_Stated task_
No pictures go into the copy. Write out exactly the lines below from the one containing "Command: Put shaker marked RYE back" through the one containing "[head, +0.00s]".

--- Begin ---

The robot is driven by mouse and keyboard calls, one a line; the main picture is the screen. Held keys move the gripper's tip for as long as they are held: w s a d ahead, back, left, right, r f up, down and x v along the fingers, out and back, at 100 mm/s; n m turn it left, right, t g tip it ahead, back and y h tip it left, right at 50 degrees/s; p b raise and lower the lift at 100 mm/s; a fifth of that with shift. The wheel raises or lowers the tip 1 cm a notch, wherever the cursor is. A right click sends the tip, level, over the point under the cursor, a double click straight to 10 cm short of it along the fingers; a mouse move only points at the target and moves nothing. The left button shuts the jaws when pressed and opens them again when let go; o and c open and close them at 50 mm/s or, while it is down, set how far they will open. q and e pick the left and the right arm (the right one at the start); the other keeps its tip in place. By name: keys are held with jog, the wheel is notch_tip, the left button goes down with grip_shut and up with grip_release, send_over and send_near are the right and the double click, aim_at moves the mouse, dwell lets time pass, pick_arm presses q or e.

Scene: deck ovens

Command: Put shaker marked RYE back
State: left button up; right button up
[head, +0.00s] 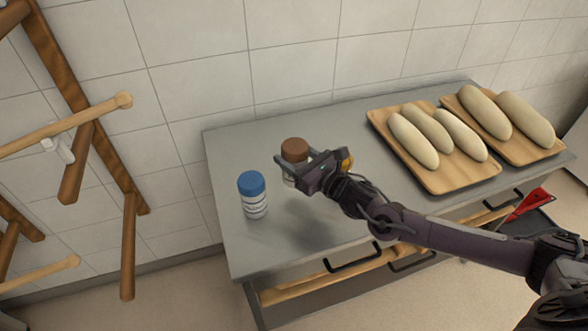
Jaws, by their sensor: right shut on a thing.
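A shaker with a brown lid (294,149) is over the left part of the grey table. My right gripper (296,175) is shut on this shaker, and its fingers hide most of the body and any marking. A shadow lies on the table below, and I cannot tell surely whether the shaker touches the top. A shaker with a blue lid (252,184) stands upright in front and to the left, apart from the gripper. Its label is too small to read. Something yellow-orange (347,161) shows just behind my gripper, mostly hidden. My left gripper is not in view.
The grey table (235,150) stands against a tiled wall. Two wooden boards (440,186) with several pale loaves fill its right side. A wooden rack (100,150) with pegs is at left. Drawer handles (352,257) and a red-handled thing (528,205) are at the front.

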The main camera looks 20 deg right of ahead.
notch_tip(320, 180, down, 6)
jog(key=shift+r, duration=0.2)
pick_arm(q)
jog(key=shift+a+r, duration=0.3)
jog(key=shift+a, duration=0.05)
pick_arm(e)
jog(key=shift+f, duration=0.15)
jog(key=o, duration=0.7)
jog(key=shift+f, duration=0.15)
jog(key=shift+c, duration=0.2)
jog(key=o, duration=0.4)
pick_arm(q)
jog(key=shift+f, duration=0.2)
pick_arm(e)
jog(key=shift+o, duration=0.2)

--- End ---

_Response to the task_
Command: Put shaker marked RYE back
State: left button up; right button up
[head, +0.00s] 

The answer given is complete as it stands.